Bloomberg: Tsipras’s proportional representation ‘card’ is a ‘recipe for disaster’

The change of electoral system could aid the PM in the short term, says article

Newsroom July 6 12:26

Financial news site ‘Bloomberg’ warns that the decision by Greek PM Alexis Tsipras to attempt to change the country’s electoral system to proportional representation is a potentially risky move for political stability in the country.

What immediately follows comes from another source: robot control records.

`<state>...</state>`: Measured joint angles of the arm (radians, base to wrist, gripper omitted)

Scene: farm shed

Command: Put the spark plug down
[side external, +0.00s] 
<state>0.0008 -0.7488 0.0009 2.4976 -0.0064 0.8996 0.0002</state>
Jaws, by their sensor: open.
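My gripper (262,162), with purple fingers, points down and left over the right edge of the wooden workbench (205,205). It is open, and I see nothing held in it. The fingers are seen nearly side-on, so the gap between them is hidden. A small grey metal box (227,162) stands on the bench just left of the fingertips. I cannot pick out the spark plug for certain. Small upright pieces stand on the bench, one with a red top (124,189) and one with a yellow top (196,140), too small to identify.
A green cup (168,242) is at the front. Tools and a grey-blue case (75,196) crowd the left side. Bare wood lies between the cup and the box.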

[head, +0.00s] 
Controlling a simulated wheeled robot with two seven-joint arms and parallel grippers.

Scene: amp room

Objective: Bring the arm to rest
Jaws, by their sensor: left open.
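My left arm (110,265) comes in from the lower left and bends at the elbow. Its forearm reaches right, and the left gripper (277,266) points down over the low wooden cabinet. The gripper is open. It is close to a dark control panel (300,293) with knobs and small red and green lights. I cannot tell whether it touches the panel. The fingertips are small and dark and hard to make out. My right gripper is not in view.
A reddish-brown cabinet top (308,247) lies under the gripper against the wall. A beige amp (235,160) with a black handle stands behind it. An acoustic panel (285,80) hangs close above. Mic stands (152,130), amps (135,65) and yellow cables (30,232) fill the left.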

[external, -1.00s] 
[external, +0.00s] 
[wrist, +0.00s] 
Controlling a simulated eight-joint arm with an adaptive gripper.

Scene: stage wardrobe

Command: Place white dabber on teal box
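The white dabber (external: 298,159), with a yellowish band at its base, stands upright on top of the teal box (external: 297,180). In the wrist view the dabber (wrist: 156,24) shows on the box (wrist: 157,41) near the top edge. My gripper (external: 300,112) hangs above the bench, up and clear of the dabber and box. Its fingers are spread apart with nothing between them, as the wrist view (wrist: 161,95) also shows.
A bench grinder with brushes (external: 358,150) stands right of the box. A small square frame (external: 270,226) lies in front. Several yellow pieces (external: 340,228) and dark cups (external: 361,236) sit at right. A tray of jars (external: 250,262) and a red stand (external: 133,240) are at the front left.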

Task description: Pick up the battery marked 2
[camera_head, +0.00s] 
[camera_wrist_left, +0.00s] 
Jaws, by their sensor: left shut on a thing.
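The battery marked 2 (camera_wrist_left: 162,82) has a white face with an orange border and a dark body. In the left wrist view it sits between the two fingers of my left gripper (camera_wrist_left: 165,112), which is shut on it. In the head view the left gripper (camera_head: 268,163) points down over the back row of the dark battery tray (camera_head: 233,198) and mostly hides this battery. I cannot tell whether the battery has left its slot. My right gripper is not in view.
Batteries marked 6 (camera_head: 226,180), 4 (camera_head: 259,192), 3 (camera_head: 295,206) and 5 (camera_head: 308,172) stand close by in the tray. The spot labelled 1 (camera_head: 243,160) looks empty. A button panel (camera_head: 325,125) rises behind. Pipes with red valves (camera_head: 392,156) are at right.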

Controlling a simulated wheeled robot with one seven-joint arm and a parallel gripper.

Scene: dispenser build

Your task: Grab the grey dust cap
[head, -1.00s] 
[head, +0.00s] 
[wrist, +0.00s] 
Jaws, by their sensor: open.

Prime Minister Alexis Tsipras is pushing through changes to Greece’s electoral law that may boost his chances of securing another term in office while undermining the country’s political stability for the long term.
Tsipras’s government submitted legislation to parliament late Tuesday to scrap the 50-seat stability bonus awarded to the party that gets most votes in favor of a fully proportional system. With 153 lawmakers in the 300-seat legislature, Tsipras is far from the two-thirds majority he needs for his proposals to come into force in time for the next election, but with a simple majority the change will kick in for subsequent ballots.
The electoral overhaul may help Tsipras in the short term because his party, Syriza, is likely to be overtaken by the main opposition group, New Democracy, next time Greeks vote. But it will also leave Greece’s fragile political system more exposed to breakdown — in previous experiments with a more balanced system, governments lasted less than five months on average.
“The history of full proportional representation in Greece and in Europe leads to despair about the proposed overhauls,” said Thanassis Diamantopoulos, a professor of politics at Panteion University in Athens. “Governing coalitions will be short-lived and dysfunctional, and the instability will hold back potential investors.”
Economic Destruction
Tsipras is trying to rebuild the Greek economy after the worst recession since World War II and the recovery was derailed last year by the political instability of two elections and a referendum held a year ago this week. Though Tsipras promises that turmoil is over, investors are still to be convinced. Greece’s government bonds are the world’s worst performers over the past month while the losses on the Athens Stock Exchange have been eclipsed by only Nigeria and Venezuela.
The government’s term runs until 2019, but Tsipras’s slim majority and the raft of unpopular measures he has to push through to satisfy the terms of Greece’s euro-area bailout mean speculation about a snap election is constant in Athens.
As he tries to persuade voters to accept the conditions of the country’s financial lifeline, Tsipras argues that his changes will increase the legitimacy of parliament’s decisions because the stability bonus distorts the will of the people as expressed at the ballot box. Makis Balaouras, a Syriza lawmaker, said that the shift has been a long-standing commitment for his party and denied it was a tactical move for political gain. “Proportional representation will bring together parties with common social and political roots,” Balaouras said in an interview.
Syriza’s Slide
Under the current electoral system, 250 out of the 300 seats in parliament are distributed proportionally among all parties with at least 3 percent of the vote. The remainder goes to the winning party, to make it easier to form a stable majority.
Syriza secured 145 seats with 36 percent of the vote in last September’s election and governs in coalition with the populist Independent Greeks, who won 3.7 percent. Since then, Tsipras has seen his support plunge and his party trailed New Democracy by 21 percent to 15 percent in an Alco poll published by Parapolitika newspaper last week.

bloom1
Tsipras is betting that whenever the country does go to the polls he’ll be able to force a repeat election to be held under the new rules and then form a coalition to squeeze out New Democracy, according to Costas Panagopoulos, the head of Alco. Under the Greek constitution, the party with the most seats has just three days to pull together a majority before the baton passes to the next biggest group, so the drawn-out negotiations that Spain has seen this year are impossible. It’s a risky gambit for Tsipras all the same, and it could have unintended results.
“Once this gun is fired, we can’t be sure who it will hit,” Panagopoulos said in an interview.
Diamantopoulos says Tsipras’s proposed changes will make it more difficult to form a government and even when majorities are formed they will be easily taken hostage by single-issue groups and extremist parties could prosper.
“Even in mature democracies with proportional representation like the Netherlands, or Belgium, negotiations for the formation of a new government often take months,” he said. “This is a recipe for disaster.”